前日の『OWV OCTPATH MASHUP LIVE 2025 TWO THRONE-GRACE-』と併せて考えてみても、各グループが自身のカラーを色濃く反映し、決意が露わになるセットリストで臨んでいたことは明白だ。なおかつ、その行為自体が「吉本ドルとは、何たるか」をありありと物語っていた。
吉本興業がビジョンとして掲げる「『笑い』を中心としたエンタテインメントによる社会貢献と、 『誰もが、いつでも笑顔や笑い声をもてる社会』の実現」を胸に抱き、自らの手で線を引き、色を塗り、目指すべきアーティスト像を作り上げていく。トライ&エラーだって、ご愛嬌。本人たちの志がビビットに注ぎ込まれたクリエイティブで、未来を切り開いていく存在こそ“吉本ドル”なのだと。
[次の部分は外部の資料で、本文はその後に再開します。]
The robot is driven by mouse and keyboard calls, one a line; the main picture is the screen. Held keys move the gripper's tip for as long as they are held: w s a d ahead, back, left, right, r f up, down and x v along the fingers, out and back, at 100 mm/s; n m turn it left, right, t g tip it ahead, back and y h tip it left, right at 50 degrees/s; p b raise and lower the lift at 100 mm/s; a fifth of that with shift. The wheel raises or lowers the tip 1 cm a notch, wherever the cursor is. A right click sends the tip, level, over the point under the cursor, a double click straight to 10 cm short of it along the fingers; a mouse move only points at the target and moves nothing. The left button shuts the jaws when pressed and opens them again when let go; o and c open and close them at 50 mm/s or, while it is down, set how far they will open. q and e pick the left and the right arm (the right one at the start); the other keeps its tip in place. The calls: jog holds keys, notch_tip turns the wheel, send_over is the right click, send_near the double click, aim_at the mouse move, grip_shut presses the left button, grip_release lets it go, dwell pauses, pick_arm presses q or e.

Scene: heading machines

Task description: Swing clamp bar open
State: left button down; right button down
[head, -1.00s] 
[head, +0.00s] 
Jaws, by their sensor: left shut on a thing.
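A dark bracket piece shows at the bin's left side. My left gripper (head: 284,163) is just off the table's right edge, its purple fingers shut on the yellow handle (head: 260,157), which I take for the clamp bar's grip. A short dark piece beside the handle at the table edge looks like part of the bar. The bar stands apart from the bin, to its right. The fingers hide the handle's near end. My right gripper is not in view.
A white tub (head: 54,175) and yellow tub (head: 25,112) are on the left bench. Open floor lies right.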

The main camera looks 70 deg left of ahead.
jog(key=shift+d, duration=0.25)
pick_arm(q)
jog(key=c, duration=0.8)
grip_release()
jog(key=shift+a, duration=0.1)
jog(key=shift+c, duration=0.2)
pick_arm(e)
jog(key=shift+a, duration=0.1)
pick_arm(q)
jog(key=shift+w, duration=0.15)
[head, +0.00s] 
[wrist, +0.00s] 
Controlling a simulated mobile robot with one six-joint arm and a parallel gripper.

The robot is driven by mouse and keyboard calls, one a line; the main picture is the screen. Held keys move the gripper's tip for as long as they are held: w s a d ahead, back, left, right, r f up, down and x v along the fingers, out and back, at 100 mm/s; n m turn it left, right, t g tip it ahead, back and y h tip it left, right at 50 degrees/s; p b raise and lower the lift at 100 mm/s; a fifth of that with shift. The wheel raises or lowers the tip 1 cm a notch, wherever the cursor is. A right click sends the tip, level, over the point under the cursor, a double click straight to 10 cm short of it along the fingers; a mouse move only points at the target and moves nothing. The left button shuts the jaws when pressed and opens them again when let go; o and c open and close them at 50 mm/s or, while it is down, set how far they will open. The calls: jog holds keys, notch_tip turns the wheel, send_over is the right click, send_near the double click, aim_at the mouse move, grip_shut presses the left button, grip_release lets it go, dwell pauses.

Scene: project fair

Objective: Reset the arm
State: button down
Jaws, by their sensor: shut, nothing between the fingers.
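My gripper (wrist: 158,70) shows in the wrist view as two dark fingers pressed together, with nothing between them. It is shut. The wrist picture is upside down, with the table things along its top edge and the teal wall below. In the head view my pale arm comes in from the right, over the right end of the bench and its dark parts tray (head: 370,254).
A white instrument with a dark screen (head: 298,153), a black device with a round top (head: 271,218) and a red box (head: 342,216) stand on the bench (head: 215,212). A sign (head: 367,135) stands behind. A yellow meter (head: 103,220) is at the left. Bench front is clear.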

2日間連続でワンマンライブを観ることによって、それぞれの個性と「吉本ドルとは、何たるか」をハッキリと体感する時間を『OWV・OCTPATH MASHUP LIVE 2025 TWO THRONE』で作り上げた2組。
OWVは5周年、OCTPATHは3周年といった節目を迎え、さらに才能に磨きがかかってきた両グループ。彼らが王座を手にするその日が、今から楽しみでならない。